Updated, rewritten: I came out of Asif Kapadia‘s Amy with a sense of sadness, of course. But I didn’t have any one reaction, to be honest. Ten minutes after the screening ended I bought Back to Black. When Amy Winehouse was great, which was nearly every time she sang, she was insanely great. But she was a mess for so long and such a foregone conclusion in terms of an early death that when it finally happened it was hardly a shock. It was almost a relief because at least the tortured aspects of her life had come to an end.

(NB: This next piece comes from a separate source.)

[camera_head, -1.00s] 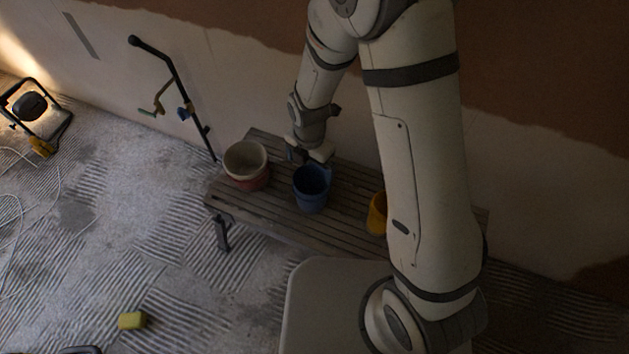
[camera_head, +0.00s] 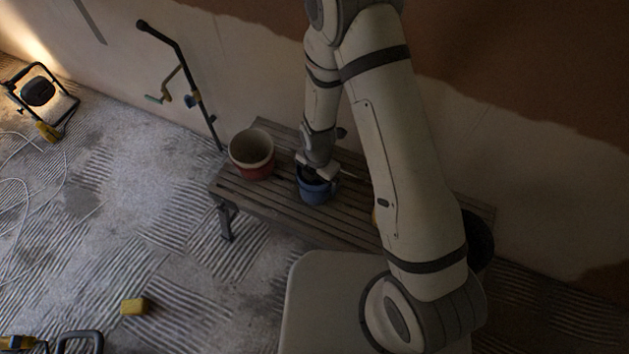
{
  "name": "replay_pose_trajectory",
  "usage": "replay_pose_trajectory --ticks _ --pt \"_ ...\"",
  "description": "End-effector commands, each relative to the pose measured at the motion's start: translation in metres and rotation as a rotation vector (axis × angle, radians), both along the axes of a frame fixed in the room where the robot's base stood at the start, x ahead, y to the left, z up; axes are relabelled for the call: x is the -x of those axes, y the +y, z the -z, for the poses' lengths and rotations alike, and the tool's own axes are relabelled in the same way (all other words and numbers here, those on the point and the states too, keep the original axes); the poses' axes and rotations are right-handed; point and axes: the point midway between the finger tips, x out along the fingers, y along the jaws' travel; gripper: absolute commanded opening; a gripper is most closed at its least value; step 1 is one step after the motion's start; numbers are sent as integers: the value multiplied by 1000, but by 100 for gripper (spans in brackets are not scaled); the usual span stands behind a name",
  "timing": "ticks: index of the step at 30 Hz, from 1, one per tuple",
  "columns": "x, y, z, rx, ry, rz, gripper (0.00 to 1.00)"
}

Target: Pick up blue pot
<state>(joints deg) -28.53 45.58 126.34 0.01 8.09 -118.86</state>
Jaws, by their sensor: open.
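The blue pot (camera_head: 317,192) stands upright on the slatted wooden bench, near its middle. My gripper (camera_head: 316,177) is at the top of the blue pot, over its opening and rim. It is open. The fingertips are partly hidden, so I cannot tell whether they touch the pot. My wrist covers the far part of the pot's rim.
A red pot with a pale rim (camera_head: 252,154) stands on the bench (camera_head: 231,192) left of the blue pot. A yellow pot (camera_head: 375,216) is almost hidden behind my arm. A dark round object (camera_head: 479,241) shows right of my arm. A black stand (camera_head: 181,75) leans by the wall.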

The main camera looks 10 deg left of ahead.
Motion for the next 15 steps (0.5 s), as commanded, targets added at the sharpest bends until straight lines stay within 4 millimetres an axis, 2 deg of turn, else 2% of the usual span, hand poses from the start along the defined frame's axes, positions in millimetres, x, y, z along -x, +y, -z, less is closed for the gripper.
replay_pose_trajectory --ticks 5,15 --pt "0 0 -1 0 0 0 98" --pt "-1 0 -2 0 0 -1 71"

That sounds a bit heartless but some people seem so bound for oblivion that you can’t help but feel a certain distance and disinterest.

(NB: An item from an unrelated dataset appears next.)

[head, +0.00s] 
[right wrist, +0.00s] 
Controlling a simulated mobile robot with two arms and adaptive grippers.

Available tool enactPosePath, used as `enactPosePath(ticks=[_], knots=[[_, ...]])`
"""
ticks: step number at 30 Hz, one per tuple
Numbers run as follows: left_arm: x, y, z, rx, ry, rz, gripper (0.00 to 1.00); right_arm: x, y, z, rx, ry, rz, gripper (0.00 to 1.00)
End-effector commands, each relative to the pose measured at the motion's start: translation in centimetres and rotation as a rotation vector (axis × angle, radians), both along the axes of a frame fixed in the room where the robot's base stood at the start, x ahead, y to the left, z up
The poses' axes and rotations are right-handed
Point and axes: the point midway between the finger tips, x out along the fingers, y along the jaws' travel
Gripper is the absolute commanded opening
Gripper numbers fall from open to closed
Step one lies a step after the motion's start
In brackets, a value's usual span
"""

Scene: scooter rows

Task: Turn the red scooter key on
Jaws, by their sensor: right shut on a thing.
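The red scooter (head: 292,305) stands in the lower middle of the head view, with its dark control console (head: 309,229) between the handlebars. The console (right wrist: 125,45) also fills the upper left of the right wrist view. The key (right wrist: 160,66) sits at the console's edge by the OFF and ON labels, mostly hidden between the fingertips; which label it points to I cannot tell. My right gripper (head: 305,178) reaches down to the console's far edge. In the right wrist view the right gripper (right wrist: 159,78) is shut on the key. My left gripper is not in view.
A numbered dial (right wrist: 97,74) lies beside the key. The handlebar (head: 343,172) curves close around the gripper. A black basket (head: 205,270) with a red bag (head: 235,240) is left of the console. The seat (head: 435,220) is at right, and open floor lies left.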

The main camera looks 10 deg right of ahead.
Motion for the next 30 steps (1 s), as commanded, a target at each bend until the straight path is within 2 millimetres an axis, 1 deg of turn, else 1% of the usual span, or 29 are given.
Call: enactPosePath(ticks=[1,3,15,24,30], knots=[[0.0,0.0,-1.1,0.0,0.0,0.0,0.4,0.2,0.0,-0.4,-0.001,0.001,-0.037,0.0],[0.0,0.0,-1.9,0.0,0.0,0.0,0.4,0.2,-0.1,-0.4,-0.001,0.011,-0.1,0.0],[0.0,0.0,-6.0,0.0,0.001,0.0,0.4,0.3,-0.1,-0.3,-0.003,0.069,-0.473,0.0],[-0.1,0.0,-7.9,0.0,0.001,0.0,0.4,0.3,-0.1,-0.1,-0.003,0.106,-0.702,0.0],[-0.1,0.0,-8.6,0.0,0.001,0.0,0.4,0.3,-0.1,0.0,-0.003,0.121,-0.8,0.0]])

My basic thought when the doc began was “Okay, how much purr and ectsasy before she starts to downswirl and die?” By the time Amy ended I was hissing Blake Fielder, her bastard ex-husband who definitely shortened her life with his cavalier attitude about drugs. Ditto her asshole dad, Mitch Winehouse, who very definitely leeched and didn’t help his daughter in the right guiding way. Without those two motherfuckers, Amy Winehouse might still be here.
And I’ll repeat again that the old saga of the self-destructive musical genius or famous performer — grew up gnarly, found fame with a great gift, burned brightly for a relatively brief time and then died from drug or alcohol abuse — has been told so many times that the tragic after-pall has seriously faded. How many times can we go there? Winehouse, Jimi Hendrix, Hank Williams, Brian Jones, Elvis Presley, Janis Joplin, Jim Morrison, Charlie “Bird” Parker, Edith Piaf, Bix Beiderbecke…a story as old as the culture of recreational drugs and “yeah, man” indulgence itself.